What to produce — From the line containing "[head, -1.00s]" to the very last line, repeat everything exactly and add nothing else. Skip the pictures.

Stored data —
* start *

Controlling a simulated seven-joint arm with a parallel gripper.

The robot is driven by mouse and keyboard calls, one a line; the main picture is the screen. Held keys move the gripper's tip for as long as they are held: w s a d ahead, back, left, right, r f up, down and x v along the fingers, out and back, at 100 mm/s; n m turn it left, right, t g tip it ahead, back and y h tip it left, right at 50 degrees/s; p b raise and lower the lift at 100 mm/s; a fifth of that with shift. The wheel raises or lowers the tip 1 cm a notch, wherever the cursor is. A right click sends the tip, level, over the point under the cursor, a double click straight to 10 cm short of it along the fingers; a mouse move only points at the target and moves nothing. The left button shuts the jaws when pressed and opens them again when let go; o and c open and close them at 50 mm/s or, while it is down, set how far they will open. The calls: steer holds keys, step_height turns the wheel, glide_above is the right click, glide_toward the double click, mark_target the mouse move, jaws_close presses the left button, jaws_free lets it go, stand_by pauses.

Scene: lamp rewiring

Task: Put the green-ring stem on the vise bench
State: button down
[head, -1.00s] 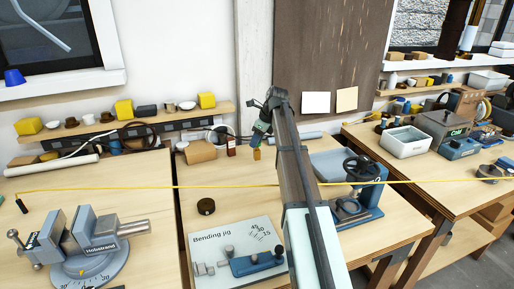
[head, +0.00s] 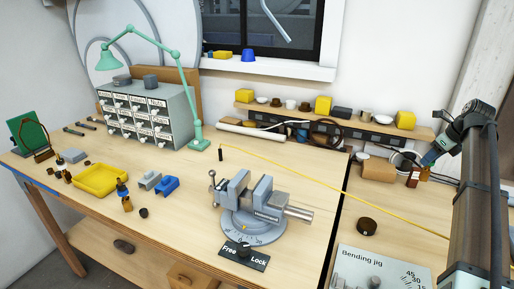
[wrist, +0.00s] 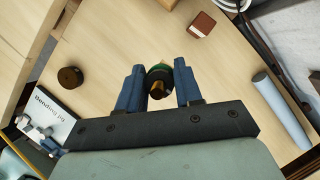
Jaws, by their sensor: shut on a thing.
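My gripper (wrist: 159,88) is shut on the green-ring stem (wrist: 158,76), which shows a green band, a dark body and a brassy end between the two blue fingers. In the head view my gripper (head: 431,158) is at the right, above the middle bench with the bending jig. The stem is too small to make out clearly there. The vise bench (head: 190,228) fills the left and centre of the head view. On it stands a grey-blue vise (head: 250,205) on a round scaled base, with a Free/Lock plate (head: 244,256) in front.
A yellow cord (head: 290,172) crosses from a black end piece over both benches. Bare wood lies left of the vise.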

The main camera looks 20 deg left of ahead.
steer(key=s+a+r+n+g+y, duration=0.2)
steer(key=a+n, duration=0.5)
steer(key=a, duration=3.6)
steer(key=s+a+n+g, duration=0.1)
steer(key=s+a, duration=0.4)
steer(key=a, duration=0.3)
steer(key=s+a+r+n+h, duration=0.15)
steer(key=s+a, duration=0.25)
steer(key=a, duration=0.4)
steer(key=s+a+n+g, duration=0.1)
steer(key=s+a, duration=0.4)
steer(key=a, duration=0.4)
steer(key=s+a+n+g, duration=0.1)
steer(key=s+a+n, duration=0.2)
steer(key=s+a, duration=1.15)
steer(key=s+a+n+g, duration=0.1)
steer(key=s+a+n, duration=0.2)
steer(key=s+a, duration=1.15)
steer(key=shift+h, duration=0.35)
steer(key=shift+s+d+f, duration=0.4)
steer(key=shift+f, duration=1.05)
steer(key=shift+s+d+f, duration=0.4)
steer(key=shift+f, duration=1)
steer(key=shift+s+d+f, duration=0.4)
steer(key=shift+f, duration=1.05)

* end *

Written answer —
[head, -1.00s] 
[head, +0.00s] 
[wrist, +0.00s] 
Jaws, by their sensor: shut on a thing.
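My gripper (wrist: 159,88) is shut on the green-ring stem (wrist: 158,76), which shows a green band, a dark body and a brassy end between the two blue fingers. In the head view my gripper (head: 431,158) is at the right, above the middle bench with the bending jig. The stem is too small to make out clearly there. The vise bench (head: 190,228) fills the left and centre of the head view. On it stands a grey-blue vise (head: 250,205) on a round scaled base, with a Free/Lock plate (head: 244,256) in front.
A yellow cord (head: 290,172) crosses from a black end piece over both benches. Bare wood lies left of the vise.

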The main camera looks 20 deg left of ahead.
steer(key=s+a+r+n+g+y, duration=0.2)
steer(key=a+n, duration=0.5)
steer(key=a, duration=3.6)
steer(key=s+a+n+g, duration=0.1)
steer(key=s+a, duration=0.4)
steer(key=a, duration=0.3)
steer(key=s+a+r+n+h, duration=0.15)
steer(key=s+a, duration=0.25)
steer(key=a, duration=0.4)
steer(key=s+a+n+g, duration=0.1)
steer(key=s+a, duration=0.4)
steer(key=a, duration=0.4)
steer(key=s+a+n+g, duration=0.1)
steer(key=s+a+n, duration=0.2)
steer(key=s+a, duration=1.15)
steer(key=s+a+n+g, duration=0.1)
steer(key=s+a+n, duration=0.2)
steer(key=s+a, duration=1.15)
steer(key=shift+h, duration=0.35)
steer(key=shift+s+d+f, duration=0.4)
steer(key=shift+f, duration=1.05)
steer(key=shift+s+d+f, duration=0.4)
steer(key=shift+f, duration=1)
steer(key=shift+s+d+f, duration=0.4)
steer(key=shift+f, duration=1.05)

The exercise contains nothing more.